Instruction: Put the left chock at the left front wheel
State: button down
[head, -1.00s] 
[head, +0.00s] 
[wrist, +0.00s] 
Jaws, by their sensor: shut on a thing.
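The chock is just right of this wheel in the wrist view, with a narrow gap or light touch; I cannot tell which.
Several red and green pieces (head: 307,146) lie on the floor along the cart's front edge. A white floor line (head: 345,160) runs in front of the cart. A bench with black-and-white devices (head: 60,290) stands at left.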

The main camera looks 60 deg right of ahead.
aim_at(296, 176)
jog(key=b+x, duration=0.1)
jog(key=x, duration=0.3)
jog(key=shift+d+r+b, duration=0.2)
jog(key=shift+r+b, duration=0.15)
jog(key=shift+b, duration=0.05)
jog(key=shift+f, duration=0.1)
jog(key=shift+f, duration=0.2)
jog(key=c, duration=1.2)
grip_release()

━━━

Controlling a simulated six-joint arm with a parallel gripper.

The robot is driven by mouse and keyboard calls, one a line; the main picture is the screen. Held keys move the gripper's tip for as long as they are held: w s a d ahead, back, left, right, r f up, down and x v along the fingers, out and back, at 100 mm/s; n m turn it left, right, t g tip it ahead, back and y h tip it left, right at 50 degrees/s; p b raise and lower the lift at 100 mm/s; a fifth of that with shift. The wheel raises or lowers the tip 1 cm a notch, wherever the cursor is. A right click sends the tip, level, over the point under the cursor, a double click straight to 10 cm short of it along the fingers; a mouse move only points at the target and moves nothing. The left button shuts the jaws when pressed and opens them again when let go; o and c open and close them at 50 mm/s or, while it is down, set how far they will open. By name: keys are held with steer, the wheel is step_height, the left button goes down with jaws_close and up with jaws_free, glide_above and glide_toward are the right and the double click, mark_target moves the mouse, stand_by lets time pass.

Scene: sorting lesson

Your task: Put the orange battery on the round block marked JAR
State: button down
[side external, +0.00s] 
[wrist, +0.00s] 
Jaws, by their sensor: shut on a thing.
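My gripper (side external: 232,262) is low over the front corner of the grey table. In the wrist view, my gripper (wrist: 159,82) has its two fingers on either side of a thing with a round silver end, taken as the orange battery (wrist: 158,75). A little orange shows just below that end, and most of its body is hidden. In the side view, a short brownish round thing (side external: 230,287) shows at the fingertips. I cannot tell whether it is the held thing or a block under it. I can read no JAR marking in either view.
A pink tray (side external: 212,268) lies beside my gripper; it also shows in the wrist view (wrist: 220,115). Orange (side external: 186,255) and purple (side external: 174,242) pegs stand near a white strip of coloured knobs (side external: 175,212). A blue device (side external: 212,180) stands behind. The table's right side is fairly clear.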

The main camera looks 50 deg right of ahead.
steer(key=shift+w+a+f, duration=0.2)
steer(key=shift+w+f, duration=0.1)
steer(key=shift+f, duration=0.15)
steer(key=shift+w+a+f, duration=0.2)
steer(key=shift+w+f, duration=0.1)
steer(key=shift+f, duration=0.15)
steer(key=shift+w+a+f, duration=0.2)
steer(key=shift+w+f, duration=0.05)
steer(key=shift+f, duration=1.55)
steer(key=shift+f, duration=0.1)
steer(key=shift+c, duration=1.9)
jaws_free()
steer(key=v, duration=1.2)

━━━

In the listing above, find the line with "Controlling a simulated" and the line with "The robot is", then print exactly those lines and every line between them.

Controlling a simulated six-joint arm with a parallel gripper.

The robot is driven by mouse and keyboard calls, one a line; the main picture is the screen. Held keys move the gripper's tip for as long as they are held: w s a d ahead, back, left, right, r f up, down and x v along the fingers, out and back, at 100 mm/s; n m turn it left, right, t g tip it ahead, back and y h tip it left, right at 50 degrees/s; p b raise and lower the lift at 100 mm/s; a fifth of that with shift. The wheel raises or lowers the tip 1 cm a notch, wherever the cursor is. A right click sends the tip, level, over the point under the cursor, a double click straight to 10 cm short of it along the fingers; a mouse move only points at the target and moves nothing. The left button shuts the jaws when pressed and opens them again when let go; o and c open and close them at 50 mm/s or, while it is down, set how far they will open. By name: keys are held with steer, the wheel is step_height, the left button goes down with jaws_close and up with jaws_free, glide_above and glide_toward are the right and the double click, mark_target moves the mouse, stand_by lets time pass.

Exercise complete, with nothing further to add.